• **WHAT THE TASK ASKS**: Copy all lines in which the word "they" can be found.

• **STORED ROWS**:
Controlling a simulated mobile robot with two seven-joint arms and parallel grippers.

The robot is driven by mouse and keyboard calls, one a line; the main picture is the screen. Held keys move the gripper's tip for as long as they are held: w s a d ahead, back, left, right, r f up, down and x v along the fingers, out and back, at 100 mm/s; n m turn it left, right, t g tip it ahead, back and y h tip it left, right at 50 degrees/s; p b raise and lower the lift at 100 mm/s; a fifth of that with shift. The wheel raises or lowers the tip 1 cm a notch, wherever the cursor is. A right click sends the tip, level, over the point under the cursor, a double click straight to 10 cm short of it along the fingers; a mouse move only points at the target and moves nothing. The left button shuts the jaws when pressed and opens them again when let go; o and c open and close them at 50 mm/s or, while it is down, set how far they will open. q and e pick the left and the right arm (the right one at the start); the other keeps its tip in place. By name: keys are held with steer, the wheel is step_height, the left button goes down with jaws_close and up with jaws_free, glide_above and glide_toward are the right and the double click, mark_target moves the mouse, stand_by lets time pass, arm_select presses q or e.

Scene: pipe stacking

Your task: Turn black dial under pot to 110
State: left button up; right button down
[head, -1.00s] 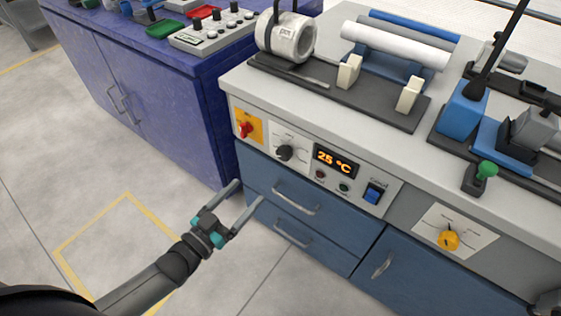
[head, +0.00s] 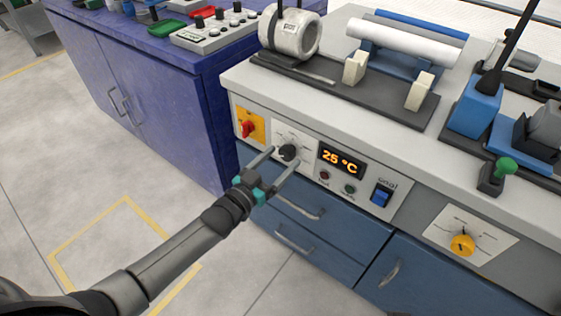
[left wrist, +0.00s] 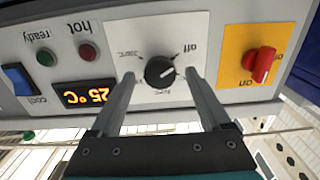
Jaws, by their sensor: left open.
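The black dial (head: 288,152) sits on a white plate on the front panel of the workbench. In the left wrist view the dial (left wrist: 160,72) shows upside down, with a white pointer mark and the word "off" on the plate. The display (head: 341,159) beside it reads about 25 °C. The white round pot (head: 291,36) stands on the bench top above the dial. My left gripper (head: 281,156) is open, with one finger on each side of the dial. I cannot tell whether the fingers touch it. My right gripper does not show.
A red switch on a yellow plate (head: 248,127) is left of the dial. A blue rocker switch (head: 381,195) and two small buttons are right of it. Drawer handles (head: 300,208) stick out below. A yellow dial (head: 462,244) is further right.

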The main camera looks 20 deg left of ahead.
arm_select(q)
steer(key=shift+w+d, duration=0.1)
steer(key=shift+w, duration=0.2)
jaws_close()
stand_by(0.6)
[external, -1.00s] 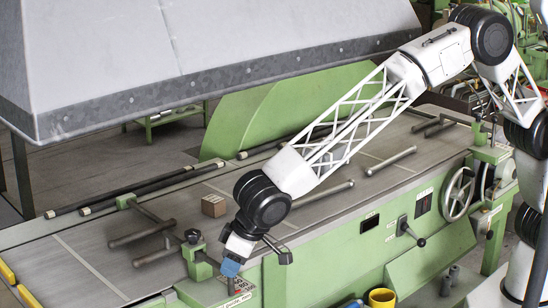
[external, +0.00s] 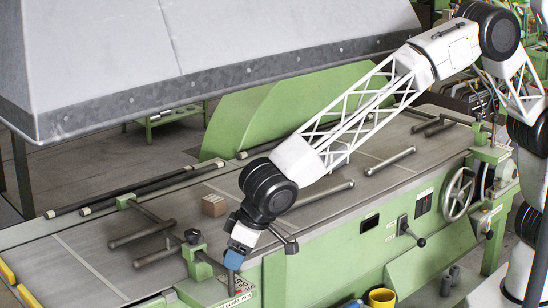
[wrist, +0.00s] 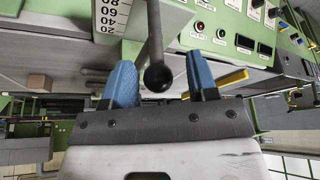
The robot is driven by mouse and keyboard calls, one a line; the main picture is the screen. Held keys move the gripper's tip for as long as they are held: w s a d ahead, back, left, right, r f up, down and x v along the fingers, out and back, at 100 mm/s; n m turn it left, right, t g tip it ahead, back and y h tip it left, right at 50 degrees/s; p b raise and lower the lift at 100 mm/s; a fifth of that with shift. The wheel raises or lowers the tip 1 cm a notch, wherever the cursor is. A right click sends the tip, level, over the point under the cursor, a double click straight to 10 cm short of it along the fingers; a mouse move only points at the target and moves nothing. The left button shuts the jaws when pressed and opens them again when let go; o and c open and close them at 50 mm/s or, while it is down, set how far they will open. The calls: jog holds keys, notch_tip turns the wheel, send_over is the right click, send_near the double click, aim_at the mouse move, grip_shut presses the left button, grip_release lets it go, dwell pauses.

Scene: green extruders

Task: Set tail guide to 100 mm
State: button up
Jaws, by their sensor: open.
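The tail guide scale (external: 246,280), a white plate with black numbers, is on the green machine's front left, above a plate partly reading "guide, mm". In the wrist view the scale (wrist: 108,18) shows numbers 20 to 80 at the top, upside down. A dark lever (wrist: 154,30) with a round ball knob (wrist: 157,78) stands beside the scale. My gripper (wrist: 161,76) is open, with one blue finger on each side of the ball knob and visible gaps. In the external view my gripper (external: 236,259) is over the scale area and hides part of it. The scale's pointer reading cannot be told.
A green clamp block (external: 196,262) with a dark knob stands just left of my gripper. Guide rods (external: 142,238) and a small brown box (external: 214,205) are on the grey table. A yellow bucket (external: 382,298) is at the front. A large grey hood (external: 200,60) hangs over the back.

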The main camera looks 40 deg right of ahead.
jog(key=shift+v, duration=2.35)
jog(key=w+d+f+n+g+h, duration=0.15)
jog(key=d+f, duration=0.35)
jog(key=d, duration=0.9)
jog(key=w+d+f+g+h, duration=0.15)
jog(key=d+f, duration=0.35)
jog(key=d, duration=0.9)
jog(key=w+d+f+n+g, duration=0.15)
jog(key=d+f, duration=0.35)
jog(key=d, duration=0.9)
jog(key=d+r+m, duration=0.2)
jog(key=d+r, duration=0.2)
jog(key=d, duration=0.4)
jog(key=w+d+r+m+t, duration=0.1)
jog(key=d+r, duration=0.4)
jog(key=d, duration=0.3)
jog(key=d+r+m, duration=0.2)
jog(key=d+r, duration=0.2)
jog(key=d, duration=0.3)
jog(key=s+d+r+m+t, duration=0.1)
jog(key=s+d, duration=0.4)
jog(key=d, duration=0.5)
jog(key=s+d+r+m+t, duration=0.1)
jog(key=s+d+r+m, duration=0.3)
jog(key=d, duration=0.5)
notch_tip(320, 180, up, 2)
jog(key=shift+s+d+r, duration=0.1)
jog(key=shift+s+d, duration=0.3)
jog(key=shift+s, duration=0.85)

• **WRITTEN RESPONSE**:
The robot is driven by mouse and keyboard calls, one a line; the main picture is the screen. Held keys move the gripper's tip for as long as they are held: w s a d ahead, back, left, right, r f up, down and x v along the fingers, out and back, at 100 mm/s; n m turn it left, right, t g tip it ahead, back and y h tip it left, right at 50 degrees/s; p b raise and lower the lift at 100 mm/s; a fifth of that with shift. The wheel raises or lowers the tip 1 cm a notch, wherever the cursor is. A right click sends the tip, level, over the point under the cursor, a double click straight to 10 cm short of it along the fingers; a mouse move only points at the target and moves nothing. The left button shuts the jaws when pressed and opens them again when let go; o and c open and close them at 50 mm/s or, while it is down, set how far they will open. q and e pick the left and the right arm (the right one at the start); the other keeps its tip in place. By name: keys are held with steer, the wheel is step_height, the left button goes down with jaws_close and up with jaws_free, glide_above and glide_toward are the right and the double click, mark_target moves the mouse, stand_by lets time pass, arm_select presses q or e.
The robot is driven by mouse and keyboard calls, one a line; the main picture is the screen. Held keys move the gripper's tip for as long as they are held: w s a d ahead, back, left, right, r f up, down and x v along the fingers, out and back, at 100 mm/s; n m turn it left, right, t g tip it ahead, back and y h tip it left, right at 50 degrees/s; p b raise and lower the lift at 100 mm/s; a fifth of that with shift. The wheel raises or lowers the tip 1 cm a notch, wherever the cursor is. A right click sends the tip, level, over the point under the cursor, a double click straight to 10 cm short of it along the fingers; a mouse move only points at the target and moves nothing. The left button shuts the jaws when pressed and opens them again when let go; o and c open and close them at 50 mm/s or, while it is down, set how far they will open. The calls: jog holds keys, notch_tip turns the wheel, send_over is the right click, send_near the double click, aim_at the mouse move, grip_shut presses the left button, grip_release lets it go, dwell pauses.

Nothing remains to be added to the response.